The TUC said almost 600,000 men were working part-time in December while looking for full-time positions, compared to 293,000 at the end of 2007.
Latest official figures have shown that 1.4 million workers and self-employed people work part-time because they cannot find full-time employment, the highest figure since records began in 1992.
People living in the east of England have been hit by the biggest increase in under-employment over the past four years, with the number of men "trapped" in part-time jobs more than trebling to almost 60,000, said the TUC. Its analysis of official figures showed that the North East, Northern Ireland and London also experienced sharp rises in involuntary part-time work.
The report, published ahead of the latest unemployment figures on Tuesday, also revealed that the number of women working in involuntary part-time jobs has more than doubled in London and Northern Ireland over the past four years.
TUC general secretary Brendan Barber said: "Last month's fall in unemployment was a welcome surprise.

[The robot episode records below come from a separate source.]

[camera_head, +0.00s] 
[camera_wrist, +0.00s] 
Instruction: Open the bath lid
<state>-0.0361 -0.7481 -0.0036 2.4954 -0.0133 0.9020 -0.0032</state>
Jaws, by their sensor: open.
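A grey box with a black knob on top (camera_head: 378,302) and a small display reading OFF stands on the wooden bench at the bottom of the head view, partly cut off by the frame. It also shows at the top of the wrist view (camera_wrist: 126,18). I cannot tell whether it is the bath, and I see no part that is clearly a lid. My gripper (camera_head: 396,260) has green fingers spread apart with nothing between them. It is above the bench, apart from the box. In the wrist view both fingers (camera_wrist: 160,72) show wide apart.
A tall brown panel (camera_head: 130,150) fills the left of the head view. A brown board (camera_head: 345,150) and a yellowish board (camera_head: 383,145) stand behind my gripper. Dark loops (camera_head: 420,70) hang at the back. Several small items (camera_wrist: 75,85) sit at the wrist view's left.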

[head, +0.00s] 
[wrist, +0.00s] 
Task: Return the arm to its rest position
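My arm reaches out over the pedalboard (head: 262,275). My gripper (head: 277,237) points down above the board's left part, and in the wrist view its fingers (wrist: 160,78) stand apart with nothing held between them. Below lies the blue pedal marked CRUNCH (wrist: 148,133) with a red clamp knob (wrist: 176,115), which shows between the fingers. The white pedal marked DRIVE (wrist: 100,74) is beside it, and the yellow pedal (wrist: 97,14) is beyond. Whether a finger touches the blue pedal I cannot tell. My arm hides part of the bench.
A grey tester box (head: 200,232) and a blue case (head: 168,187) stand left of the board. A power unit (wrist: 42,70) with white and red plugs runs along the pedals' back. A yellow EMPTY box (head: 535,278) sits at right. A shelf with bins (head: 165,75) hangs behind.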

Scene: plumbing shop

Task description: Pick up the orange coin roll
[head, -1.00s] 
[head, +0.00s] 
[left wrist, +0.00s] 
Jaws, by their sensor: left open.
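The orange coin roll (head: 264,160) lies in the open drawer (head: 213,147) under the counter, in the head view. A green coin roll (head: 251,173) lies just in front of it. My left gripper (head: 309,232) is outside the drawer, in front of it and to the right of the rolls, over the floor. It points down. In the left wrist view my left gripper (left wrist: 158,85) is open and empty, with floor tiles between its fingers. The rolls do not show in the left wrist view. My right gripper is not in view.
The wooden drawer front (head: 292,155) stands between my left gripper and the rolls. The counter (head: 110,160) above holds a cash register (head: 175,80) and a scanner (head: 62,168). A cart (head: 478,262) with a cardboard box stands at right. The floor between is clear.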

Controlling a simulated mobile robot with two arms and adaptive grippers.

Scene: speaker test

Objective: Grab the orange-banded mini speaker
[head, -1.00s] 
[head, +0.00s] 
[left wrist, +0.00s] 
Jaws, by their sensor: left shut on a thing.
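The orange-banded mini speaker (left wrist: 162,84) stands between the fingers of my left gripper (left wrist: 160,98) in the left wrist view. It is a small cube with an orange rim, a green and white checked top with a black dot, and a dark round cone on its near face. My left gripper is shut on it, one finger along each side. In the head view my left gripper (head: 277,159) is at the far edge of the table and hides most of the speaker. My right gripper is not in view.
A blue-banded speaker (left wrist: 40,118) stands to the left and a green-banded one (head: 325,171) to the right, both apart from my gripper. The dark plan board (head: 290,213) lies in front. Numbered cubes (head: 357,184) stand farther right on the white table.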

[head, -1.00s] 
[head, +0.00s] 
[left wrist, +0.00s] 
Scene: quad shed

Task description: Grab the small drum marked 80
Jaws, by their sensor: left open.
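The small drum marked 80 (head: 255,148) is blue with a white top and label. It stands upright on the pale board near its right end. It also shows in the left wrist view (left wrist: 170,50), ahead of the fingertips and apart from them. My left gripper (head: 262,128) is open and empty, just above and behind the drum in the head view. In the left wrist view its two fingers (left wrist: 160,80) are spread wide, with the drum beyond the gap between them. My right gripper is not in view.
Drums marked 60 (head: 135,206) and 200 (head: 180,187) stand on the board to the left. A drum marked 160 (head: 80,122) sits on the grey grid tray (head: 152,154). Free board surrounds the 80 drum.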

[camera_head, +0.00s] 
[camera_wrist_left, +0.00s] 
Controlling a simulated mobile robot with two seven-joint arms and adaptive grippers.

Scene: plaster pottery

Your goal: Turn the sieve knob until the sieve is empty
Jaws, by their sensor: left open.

No-one should be under any illusion however that the jobs crisis is over. Virtually all employment growth is coming from part-time and temporary jobs but most of the people taking them want and need permanent, full-time work.
"Any job may be better than no job at all but people are having to make huge salary sacrifices to stay working. This is bad news for family finances and it is holding back our economy. Any hope of an economic recovery that benefits everyone rests on the growth of well-paid, skilled, full-time jobs. It is the only way for people to increase their incomes and get back to working to the best of their ability.
"Proper jobs growth, rather than self-defeating austerity and making work even more insecure by attacking basic employment rights, must be the Government's top priority."
Areas of the UK with the most people doing part-time work because they cannot find full-time jobs include London (198,000), the North West (152,000), the South East (141,000) and the West Midlands (132,000), said the TUC.
A Department for Work and Pensions spokesman said: "We firmly believe that being in some form of employment is better than being out of work. Part-time work or jobs in different sectors can be the first steps into employment, providing vital experience and skills that employers will look for when the economy and labour market improve. We know that finding a job can be tough but in recent months things have stabilised. Meanwhile, Jobcentre Plus is still taking on 10,000 vacancies every day."